▶ [RECORDED INFORMATION]
────

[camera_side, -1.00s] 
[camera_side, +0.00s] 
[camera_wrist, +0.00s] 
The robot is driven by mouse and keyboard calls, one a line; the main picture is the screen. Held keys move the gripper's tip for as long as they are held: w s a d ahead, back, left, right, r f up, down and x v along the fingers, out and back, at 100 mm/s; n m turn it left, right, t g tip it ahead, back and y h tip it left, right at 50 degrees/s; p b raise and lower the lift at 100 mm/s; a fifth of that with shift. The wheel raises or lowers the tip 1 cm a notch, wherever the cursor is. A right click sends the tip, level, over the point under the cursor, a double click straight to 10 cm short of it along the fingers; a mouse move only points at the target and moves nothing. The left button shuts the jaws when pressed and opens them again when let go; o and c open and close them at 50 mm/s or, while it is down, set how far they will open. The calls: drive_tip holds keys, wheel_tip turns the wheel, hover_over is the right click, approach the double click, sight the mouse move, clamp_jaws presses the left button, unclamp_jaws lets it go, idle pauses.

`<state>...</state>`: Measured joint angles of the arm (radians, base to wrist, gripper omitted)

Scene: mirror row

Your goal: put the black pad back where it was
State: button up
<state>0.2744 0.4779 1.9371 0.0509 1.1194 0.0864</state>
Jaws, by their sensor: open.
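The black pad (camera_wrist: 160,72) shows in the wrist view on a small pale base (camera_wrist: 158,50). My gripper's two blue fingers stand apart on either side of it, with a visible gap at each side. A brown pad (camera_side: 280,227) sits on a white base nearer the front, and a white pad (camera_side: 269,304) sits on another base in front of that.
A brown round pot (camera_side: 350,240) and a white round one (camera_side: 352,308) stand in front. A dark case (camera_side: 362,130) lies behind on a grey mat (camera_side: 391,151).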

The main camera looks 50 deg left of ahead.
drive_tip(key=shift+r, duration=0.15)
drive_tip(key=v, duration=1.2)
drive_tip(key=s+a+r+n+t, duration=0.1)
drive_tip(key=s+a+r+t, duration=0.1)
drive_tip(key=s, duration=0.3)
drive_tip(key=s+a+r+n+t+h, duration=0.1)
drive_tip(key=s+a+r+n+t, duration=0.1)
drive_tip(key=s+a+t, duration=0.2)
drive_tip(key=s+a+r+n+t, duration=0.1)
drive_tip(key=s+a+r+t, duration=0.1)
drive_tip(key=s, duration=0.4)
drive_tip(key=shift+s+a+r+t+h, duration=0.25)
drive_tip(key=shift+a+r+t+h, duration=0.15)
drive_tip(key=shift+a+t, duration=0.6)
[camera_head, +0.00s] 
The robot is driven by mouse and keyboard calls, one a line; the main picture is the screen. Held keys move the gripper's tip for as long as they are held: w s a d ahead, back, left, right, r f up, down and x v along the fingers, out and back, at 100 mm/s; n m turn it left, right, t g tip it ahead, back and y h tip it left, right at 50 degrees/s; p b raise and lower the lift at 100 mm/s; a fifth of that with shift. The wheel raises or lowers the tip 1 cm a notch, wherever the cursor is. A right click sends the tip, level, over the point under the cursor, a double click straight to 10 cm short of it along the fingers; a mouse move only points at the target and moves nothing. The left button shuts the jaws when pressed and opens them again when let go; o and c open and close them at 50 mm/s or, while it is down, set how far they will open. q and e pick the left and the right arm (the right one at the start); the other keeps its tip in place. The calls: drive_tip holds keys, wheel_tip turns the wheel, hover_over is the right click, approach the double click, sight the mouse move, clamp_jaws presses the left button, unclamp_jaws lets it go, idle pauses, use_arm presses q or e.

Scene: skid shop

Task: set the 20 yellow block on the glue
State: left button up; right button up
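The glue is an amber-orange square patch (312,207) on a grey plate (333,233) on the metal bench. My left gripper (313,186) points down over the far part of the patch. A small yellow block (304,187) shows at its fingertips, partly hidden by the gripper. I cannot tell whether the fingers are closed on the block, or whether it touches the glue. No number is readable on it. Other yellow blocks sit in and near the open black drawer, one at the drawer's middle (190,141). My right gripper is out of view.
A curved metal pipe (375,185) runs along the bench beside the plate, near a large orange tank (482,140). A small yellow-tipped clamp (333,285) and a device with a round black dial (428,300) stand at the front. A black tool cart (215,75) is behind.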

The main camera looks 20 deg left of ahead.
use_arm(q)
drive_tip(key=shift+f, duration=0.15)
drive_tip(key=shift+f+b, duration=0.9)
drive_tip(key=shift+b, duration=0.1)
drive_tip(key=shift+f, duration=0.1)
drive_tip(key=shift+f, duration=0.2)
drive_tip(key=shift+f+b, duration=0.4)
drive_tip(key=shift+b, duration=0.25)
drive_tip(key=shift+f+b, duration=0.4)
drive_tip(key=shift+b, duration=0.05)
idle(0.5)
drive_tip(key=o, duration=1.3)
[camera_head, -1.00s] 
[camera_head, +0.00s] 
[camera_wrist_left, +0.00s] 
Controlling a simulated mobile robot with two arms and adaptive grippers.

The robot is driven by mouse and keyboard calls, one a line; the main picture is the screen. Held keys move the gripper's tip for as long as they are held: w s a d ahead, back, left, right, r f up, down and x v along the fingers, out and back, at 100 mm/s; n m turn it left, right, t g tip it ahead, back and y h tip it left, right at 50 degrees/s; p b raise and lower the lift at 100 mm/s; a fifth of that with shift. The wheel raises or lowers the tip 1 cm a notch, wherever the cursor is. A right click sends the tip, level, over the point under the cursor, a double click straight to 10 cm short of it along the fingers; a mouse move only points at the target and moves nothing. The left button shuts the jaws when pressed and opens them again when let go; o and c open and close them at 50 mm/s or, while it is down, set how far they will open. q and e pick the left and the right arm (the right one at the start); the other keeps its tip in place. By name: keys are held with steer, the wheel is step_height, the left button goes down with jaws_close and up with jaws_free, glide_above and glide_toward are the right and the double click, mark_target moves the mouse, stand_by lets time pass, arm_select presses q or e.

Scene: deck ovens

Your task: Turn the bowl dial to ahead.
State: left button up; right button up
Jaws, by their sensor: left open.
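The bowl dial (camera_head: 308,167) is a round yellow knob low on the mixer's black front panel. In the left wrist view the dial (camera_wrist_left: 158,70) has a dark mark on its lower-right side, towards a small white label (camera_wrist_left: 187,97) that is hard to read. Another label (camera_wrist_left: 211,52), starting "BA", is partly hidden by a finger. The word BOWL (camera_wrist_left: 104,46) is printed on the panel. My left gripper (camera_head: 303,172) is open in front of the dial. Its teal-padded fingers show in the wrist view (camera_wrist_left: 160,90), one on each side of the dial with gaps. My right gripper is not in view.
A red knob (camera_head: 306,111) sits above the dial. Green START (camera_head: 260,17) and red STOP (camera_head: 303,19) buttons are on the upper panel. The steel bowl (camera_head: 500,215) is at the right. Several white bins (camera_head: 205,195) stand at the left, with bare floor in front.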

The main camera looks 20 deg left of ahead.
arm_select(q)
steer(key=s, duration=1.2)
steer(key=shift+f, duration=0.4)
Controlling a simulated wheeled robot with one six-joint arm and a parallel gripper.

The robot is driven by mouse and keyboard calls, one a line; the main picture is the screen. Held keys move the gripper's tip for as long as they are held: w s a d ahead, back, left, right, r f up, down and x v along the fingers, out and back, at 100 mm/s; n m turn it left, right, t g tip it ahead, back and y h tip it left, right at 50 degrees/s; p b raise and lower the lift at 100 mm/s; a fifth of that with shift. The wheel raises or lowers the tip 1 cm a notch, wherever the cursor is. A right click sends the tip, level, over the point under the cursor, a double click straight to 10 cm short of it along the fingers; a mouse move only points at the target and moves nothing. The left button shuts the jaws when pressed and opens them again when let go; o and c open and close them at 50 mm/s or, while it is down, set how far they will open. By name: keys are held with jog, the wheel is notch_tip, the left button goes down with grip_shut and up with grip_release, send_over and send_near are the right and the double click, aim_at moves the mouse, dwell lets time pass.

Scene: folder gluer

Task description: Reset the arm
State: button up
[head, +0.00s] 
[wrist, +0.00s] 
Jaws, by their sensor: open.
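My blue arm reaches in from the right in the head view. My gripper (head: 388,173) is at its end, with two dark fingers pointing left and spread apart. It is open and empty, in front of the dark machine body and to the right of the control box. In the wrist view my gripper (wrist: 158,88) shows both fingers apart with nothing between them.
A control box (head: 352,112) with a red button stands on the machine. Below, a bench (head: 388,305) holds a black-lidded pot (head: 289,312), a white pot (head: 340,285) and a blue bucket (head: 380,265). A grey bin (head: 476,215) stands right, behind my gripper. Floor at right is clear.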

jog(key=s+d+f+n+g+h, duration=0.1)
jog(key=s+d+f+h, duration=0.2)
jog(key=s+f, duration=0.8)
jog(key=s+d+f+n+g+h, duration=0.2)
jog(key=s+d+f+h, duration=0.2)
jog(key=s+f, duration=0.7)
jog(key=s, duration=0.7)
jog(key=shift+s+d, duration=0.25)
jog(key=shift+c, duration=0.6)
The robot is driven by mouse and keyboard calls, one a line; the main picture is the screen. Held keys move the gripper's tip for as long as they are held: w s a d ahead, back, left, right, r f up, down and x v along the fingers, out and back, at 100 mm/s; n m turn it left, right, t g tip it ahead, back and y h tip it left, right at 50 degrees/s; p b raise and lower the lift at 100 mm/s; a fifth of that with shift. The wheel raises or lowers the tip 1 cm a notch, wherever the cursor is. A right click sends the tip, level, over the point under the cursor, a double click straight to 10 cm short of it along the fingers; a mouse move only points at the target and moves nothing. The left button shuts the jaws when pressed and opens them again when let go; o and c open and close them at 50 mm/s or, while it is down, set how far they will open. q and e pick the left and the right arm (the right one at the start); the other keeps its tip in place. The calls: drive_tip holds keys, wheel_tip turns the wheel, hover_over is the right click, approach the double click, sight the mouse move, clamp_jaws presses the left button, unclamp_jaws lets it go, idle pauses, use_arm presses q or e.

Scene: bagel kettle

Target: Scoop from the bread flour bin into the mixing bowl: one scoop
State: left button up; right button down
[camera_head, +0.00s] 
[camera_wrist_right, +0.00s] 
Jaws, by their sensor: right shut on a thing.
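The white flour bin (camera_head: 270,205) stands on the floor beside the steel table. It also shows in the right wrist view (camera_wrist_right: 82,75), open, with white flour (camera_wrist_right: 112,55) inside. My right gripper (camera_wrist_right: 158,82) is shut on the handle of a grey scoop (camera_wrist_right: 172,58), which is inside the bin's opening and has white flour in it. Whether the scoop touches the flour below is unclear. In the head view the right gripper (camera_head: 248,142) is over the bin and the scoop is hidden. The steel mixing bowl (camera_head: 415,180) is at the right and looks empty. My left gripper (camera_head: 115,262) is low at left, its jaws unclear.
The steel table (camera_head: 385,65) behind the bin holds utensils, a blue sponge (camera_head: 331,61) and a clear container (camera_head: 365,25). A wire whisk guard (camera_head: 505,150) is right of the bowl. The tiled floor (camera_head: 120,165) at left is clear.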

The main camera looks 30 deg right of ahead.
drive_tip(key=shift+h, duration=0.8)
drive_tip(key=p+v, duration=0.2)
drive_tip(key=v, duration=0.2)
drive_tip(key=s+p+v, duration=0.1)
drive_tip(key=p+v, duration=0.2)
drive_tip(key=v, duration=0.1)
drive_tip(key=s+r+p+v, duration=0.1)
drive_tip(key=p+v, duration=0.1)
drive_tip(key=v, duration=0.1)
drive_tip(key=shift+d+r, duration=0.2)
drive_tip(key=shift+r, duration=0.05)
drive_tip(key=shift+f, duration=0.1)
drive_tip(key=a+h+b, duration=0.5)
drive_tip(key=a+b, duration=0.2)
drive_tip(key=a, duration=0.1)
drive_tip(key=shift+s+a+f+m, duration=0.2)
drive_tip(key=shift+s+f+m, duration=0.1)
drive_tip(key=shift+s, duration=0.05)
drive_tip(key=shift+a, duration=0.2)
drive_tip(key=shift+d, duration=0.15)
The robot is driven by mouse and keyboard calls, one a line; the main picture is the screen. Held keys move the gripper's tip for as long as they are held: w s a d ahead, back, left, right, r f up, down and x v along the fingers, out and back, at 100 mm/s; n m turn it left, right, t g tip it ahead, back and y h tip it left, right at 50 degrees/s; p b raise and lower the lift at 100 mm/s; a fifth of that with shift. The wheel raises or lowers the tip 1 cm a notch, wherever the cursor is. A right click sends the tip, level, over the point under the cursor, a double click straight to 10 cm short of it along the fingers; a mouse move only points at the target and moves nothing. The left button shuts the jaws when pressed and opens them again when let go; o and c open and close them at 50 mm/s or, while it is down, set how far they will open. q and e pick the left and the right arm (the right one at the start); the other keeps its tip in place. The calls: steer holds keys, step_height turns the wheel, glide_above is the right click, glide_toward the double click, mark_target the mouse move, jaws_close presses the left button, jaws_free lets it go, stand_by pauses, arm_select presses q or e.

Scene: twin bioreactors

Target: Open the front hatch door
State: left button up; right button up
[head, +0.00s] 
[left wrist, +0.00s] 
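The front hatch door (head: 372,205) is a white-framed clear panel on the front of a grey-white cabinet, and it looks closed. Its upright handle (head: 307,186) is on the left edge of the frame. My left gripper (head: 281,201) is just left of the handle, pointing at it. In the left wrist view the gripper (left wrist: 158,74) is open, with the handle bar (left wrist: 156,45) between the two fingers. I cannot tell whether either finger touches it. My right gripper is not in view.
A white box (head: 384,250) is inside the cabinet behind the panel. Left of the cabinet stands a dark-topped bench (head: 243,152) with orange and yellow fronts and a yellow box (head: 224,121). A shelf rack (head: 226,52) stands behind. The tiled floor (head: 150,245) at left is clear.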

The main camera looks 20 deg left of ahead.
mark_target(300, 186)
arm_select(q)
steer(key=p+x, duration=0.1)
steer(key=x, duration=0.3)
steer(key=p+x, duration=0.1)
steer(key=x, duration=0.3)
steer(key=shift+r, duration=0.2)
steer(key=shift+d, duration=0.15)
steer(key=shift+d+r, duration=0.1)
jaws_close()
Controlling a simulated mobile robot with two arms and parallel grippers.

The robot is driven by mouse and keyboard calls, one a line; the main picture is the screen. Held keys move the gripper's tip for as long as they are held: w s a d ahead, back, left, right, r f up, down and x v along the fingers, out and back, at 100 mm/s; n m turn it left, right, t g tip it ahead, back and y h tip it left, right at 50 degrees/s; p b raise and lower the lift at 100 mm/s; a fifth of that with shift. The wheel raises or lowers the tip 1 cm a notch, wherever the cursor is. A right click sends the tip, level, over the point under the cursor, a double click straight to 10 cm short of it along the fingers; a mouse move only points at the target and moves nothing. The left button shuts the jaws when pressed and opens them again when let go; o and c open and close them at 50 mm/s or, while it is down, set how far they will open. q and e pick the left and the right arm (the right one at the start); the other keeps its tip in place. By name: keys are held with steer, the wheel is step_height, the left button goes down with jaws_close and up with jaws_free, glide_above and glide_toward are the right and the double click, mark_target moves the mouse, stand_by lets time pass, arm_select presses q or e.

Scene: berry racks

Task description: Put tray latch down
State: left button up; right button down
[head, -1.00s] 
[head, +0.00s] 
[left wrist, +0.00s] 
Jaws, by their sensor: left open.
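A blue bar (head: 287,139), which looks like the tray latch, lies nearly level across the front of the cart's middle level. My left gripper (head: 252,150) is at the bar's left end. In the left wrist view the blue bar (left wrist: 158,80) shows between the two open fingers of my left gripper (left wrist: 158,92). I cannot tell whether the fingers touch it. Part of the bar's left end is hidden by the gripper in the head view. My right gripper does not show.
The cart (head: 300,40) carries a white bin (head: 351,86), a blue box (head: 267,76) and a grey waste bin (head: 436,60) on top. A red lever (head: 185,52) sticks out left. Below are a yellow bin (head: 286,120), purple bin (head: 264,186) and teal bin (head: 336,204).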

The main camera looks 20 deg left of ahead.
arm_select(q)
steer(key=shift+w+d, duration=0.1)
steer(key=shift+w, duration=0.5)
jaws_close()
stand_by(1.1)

────

▶ [AIM OF THE EXERCISE]
Using the data above, extract exactly the lines from the one that holds "Task: set the 20 yellow block on the glue" to the one that holds "Controlling a simulated mobile robot with two arms and adaptive", both ends included, and no others.

▶ [RESPONSE TO THE TASK]
Task: set the 20 yellow block on the glue
State: left button up; right button up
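The glue is an amber-orange square patch (312,207) on a grey plate (333,233) on the metal bench. My left gripper (313,186) points down over the far part of the patch. A small yellow block (304,187) shows at its fingertips, partly hidden by the gripper. I cannot tell whether the fingers are closed on the block, or whether it touches the glue. No number is readable on it. Other yellow blocks sit in and near the open black drawer, one at the drawer's middle (190,141). My right gripper is out of view.
A curved metal pipe (375,185) runs along the bench beside the plate, near a large orange tank (482,140). A small yellow-tipped clamp (333,285) and a device with a round black dial (428,300) stand at the front. A black tool cart (215,75) is behind.

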The main camera looks 20 deg left of ahead.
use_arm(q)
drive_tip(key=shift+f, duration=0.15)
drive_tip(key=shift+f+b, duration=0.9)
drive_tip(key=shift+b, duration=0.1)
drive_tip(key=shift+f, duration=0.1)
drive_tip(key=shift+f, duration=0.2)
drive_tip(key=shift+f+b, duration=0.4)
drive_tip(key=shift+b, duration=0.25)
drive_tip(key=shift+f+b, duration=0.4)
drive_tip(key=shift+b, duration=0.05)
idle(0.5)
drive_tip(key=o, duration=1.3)
[camera_head, -1.00s] 
[camera_head, +0.00s] 
[camera_wrist_left, +0.00s] 
Controlling a simulated mobile robot with two arms and adaptive grippers.

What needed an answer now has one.